Institusi kepresidenan nyaris tidak dianggap oleh lembaga-lembaga negara. Hampir pasti ‘permainan penangkapan’ Bambang Widjojanto, Abraham Samad, dan Novel Baswedan (BW) tanpa sepengetahuan Presiden. Polri sedang asik bermain dalam alam-nya sendiri.

Aslinya, situasi ini adalah potret sistem demokrasi Indonesia terkini yang tidak mampu menemukan bentuk ideal. Presiden Jokowi yang begitu populer saat Pemilu, seolah ‘tidak memiliki nyali’ menegakan prinsip publik. Ya, Presiden Jokowi seolah tidak memiliki wibawa meskipun dipermainkan oleh Kabareskrim yang diperintahkan untuk melepaskan penyidik KPK, Novel Baswedan. Kenapa?
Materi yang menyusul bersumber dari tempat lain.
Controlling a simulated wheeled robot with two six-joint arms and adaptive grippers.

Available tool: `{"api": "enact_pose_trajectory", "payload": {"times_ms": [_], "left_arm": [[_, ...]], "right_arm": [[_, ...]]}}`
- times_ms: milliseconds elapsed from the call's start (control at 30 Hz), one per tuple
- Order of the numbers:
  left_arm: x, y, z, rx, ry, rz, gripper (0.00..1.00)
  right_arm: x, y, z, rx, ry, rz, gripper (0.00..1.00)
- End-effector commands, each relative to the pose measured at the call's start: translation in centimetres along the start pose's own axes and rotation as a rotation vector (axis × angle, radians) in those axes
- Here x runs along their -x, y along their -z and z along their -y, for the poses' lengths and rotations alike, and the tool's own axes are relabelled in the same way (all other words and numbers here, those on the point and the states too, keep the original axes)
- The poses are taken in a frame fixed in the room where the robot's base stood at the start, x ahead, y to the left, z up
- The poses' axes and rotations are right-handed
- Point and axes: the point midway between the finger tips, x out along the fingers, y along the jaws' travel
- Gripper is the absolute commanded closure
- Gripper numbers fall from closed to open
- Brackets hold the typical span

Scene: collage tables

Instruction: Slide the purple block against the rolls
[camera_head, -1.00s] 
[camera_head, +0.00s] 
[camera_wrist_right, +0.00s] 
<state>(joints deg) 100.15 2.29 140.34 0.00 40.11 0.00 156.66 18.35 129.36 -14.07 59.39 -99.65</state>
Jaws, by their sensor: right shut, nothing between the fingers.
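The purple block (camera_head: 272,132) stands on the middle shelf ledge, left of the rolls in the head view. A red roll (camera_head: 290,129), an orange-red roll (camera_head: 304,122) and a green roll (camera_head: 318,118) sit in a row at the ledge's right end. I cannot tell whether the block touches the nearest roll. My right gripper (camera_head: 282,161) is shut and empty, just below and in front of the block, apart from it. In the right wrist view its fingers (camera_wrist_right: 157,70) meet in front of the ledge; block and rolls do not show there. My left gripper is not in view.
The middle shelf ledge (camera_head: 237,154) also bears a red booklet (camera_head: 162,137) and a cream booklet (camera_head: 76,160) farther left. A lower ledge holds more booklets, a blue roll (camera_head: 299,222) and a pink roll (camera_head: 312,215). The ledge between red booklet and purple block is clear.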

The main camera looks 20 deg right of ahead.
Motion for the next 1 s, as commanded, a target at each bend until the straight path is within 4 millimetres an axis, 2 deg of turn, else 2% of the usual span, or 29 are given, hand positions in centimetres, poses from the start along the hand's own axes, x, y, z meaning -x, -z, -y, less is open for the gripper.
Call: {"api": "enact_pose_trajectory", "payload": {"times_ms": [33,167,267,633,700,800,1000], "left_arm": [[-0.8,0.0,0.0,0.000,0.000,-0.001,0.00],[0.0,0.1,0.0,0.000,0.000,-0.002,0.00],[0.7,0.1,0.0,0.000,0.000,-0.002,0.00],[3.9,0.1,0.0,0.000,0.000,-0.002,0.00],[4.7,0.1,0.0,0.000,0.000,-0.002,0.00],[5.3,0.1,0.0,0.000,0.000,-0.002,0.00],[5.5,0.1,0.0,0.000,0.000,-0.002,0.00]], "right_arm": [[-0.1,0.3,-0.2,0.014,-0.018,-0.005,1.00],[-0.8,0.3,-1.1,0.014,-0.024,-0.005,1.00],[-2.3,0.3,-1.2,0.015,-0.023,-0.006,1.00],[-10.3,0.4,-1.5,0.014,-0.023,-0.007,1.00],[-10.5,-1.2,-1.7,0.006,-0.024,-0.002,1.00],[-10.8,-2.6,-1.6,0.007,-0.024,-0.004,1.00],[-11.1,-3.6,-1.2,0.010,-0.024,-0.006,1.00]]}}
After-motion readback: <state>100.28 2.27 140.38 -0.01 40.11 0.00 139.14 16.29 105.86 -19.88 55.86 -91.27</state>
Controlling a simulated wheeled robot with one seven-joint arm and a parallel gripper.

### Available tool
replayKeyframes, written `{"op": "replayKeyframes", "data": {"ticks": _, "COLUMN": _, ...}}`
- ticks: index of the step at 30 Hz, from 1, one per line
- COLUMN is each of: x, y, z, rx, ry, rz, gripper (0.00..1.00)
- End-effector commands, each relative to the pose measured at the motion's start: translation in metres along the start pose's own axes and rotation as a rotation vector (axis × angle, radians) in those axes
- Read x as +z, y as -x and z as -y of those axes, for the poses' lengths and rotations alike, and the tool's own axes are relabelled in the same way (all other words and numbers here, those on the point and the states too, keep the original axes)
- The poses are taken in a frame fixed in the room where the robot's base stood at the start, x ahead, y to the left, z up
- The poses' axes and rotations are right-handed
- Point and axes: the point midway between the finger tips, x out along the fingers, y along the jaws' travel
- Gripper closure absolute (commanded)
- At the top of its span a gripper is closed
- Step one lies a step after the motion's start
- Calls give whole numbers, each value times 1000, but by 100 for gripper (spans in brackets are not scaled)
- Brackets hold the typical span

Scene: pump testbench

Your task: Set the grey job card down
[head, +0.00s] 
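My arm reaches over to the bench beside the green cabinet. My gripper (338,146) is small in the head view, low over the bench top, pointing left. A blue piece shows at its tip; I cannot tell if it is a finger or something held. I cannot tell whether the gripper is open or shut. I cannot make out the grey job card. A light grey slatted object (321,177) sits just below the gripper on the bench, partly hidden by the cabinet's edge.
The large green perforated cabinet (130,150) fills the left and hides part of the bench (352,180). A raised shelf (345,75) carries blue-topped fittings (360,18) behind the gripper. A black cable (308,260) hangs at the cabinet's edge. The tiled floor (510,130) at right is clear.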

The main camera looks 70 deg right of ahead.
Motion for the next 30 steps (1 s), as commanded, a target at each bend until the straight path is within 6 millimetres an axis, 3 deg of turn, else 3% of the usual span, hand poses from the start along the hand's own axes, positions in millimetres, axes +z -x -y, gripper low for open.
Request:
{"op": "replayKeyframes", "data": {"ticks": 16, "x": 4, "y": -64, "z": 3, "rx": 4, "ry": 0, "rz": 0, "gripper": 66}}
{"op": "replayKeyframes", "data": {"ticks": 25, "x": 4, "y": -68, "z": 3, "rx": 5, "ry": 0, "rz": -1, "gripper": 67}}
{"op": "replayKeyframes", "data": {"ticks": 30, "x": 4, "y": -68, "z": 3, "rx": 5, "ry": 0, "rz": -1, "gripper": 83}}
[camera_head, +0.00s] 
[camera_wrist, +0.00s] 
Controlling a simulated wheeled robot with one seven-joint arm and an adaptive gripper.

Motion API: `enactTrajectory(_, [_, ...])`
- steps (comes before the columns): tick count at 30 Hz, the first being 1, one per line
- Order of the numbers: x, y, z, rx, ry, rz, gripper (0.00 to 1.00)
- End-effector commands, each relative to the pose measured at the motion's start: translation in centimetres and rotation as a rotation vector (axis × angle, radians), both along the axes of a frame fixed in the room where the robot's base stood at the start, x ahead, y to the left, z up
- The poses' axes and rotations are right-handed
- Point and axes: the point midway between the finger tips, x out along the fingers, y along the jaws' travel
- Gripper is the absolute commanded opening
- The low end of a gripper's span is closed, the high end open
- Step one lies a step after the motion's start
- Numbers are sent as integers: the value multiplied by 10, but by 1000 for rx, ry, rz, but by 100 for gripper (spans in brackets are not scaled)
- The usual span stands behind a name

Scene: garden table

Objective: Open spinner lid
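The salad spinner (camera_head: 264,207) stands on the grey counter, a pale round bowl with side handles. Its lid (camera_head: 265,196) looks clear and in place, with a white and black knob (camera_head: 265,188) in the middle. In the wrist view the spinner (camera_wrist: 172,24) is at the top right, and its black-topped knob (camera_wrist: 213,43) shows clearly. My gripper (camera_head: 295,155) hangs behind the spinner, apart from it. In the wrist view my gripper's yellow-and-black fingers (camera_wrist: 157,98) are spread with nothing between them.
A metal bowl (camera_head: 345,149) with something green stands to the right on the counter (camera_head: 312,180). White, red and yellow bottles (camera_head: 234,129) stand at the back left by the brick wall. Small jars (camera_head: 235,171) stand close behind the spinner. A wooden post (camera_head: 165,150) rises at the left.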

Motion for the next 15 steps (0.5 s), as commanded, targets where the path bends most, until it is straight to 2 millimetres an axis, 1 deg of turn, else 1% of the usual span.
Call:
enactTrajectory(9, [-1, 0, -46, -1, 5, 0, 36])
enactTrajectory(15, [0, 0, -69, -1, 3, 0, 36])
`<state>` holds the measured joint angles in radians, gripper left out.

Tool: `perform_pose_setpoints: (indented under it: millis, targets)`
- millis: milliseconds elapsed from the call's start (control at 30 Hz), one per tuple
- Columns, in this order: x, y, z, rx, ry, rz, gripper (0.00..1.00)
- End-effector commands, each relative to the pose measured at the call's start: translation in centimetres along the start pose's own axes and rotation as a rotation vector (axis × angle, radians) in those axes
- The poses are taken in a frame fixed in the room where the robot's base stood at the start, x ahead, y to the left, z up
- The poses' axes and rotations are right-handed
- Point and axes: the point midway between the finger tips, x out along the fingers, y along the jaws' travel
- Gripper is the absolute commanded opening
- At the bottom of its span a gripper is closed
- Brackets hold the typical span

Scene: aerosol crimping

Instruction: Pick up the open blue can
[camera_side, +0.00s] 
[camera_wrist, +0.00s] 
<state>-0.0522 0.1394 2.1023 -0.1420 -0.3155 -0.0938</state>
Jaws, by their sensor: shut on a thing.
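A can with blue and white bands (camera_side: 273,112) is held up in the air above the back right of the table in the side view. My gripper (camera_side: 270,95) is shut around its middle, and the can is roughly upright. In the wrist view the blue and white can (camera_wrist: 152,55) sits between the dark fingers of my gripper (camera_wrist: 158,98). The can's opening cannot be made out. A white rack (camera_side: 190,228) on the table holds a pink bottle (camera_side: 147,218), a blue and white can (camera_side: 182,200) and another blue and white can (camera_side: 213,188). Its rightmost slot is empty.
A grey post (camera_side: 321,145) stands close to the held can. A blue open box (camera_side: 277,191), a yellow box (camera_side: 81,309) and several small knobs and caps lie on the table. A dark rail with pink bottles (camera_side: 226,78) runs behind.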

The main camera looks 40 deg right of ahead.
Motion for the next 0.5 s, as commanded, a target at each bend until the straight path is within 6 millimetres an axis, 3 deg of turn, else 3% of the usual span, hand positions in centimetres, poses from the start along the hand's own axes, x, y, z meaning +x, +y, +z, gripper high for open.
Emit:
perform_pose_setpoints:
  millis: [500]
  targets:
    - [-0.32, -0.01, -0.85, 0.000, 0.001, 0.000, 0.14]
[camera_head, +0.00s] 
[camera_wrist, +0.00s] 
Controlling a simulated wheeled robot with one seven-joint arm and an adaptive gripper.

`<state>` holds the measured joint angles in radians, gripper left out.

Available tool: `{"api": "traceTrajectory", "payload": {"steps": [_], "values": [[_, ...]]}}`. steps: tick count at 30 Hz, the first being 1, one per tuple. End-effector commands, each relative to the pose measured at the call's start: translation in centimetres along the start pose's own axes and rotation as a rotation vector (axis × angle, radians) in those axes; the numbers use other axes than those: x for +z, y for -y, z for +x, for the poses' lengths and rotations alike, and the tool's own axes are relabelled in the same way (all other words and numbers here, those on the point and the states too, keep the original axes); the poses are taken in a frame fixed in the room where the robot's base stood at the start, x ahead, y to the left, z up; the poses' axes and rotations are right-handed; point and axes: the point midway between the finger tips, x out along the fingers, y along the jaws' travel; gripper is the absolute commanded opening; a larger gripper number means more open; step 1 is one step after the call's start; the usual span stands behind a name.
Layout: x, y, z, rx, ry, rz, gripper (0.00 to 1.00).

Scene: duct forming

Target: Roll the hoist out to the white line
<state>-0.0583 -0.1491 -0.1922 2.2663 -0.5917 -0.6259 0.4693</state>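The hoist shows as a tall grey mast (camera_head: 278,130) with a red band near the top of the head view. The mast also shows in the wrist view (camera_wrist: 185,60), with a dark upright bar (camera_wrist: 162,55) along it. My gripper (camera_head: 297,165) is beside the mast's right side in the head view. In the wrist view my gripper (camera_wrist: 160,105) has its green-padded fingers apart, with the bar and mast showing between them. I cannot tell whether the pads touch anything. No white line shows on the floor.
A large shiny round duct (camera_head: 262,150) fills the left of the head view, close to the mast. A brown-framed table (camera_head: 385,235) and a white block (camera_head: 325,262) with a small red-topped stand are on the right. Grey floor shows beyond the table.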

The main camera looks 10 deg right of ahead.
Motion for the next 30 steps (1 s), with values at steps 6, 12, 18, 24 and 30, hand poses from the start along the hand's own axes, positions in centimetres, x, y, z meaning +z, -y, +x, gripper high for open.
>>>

Memparodikan demokrasi, menunggu autocracy?

Selama beberapa minggu ini tiga institusi penting dalam Negara Republik Indonesia telah melakukan ‘pelanggaran konstitusi’: (1) PDIP yang cuma meletakan Presiden sebagai petugas partai, (2) TNI AD yang cuma meletakan Presiden sebagai warga kehormatan, dan (3) Polri yang tidak menganggap Presiden ada.

Khusus untuk TNI AD dan PDIP, seharusnya keduanya paham bahwa kepala negara ada sebelum institusi lain hadir. Tanpa proklamasi Sukarno-Hatta, secara de jure Republik Indonesia tidak ada. Jika Jokowi selaku Presiden merupakan kelanjutan peran dari Sukarno selaku kepala negara kenapa hal mendasar ini tidak dipahami? Apakah hal ini tidak bertentangan dengan konstitusi?

Secara prinsipil ketiganya mengebiri arti Negara. Negara adalah Partai adalah versi Stalin. Negara adalah organisasi kuasa adalah versi Sukarno. Negara adalah TNI AD adalah versi Soeharto. Bagi Gramsci dalam teori negaranya, negara adalah kombinasi antara partai politik+masyarakat sipil.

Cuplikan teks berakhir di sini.